A Story: Sharing—Akiva and Yehuda
We were at the local park Memorial Day morning. Isabelle had just gone to the top of the massive playground set, and she was beginning to play with the match-this puzzle (one of the many discovery installations on the set). A boy and his father had been making their way through the set a few “stations” behind us. When they caught up, the boy did not hesitate and immediately started playing the match-this puzzle. Though he didn’t touch her—and with both Simone just inches away and I a few feet away—Isabelle was startled and pulled away, haltingly.
The father of this boy immediately corrected him, saying, “Akiva, share!” When he did not move away, his father repeated, “Akiva! Remember, share! Let her finish playing first before you play.” When he still did not move, Yehuda, the father, began to pull the boy back a little, but we protested, saying, “it’s okay, they can both play together.” Together, we continued to encourage both Isabelle and Akiva to share the match-this puzzle. As both children continued to hesitate, we resorted to the tried-and-true form of initiating communication: the high-five. It worked!
And eventually, they learned that they had to share this common space, that the playground was a place where you played with others and continued to learn the meaning of sharing. Even if they’ve not learned it wholly, repeated instruction such as this reinforces the notion, the behavior—but most importantly, the principle.
A Parental Exhortation
Simone and I have been teaching Isabelle to share whenever she is in a social context: sharing what she is playing with. But, when it comes to reacting to either children who are the opposite and/or parents to don’t discipline or teach their children (see “Possessed”), we’re woefully unprepared.

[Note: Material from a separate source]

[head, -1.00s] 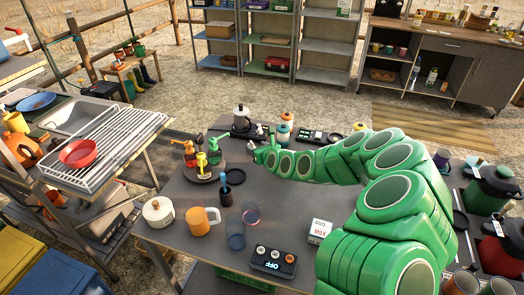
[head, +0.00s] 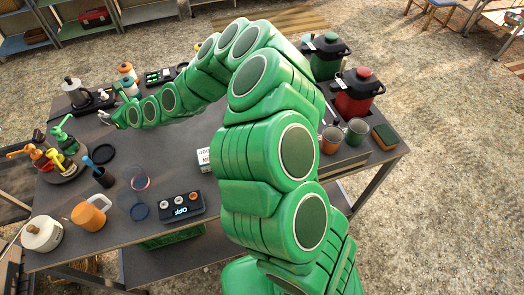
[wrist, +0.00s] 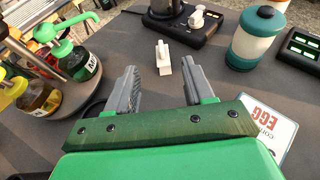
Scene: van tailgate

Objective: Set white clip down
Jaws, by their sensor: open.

Just as we’ve encountered children and parents such as Akiva and Yehuda, we’ve equally encountered children who just ramble past and through everything in front of them without stopping to say “sorry” or sharing their space and parents who—seemingly, without instruction otherwise—either approve or are either completely oblivious to the behavior or do not understand how to instruct their children or don’t even think of instruction.
• Shouldn’t we be instructing our children, even as they are young (especially)?
• What happens when you encounter these moments?
• How actively is a parent supposed to “protect” their children in these moments?
• Do you pro-actively teach your children to be kind, to share, to help others?
• If you don’t, why not?
[EDIT: the questions above aren’t rhetorical. Feel free to answer in your comments: no Xanga log-in required.]
In our present day and age—America, in particular—it is common to believe that it’s no one else’s business how we instruct or not instruct/teach our children. I’ll give you that if you are an atheist or agnostic, you won’t have God-driven principles or directives. But you still have your own morals or convictions to live—and teach—by.
But if you are a Christian, then it is God’s command that you teach your young not only from the Bible, but that you instruct him/her through your own actions, living out the Bible to them. It is my prayer that as Christian parents, we shed the world’s view that each of us can parent in our own way as we see fit. While legally that is true—our freedom of almost everything, in fact, guarantees that—how quickly we have forgotten God’s commands just as we became parents and have subsequently become apparently inundated with “all that is parenthood.” It is as if we feel these burdens and “busyness” allow us to shirk not only our responsibilities as Christian brothers and sisters, but often forget what it means to be Christian. It is my prayer that we can encourage and exhort each other to follow in His commands, to honor and obey Him.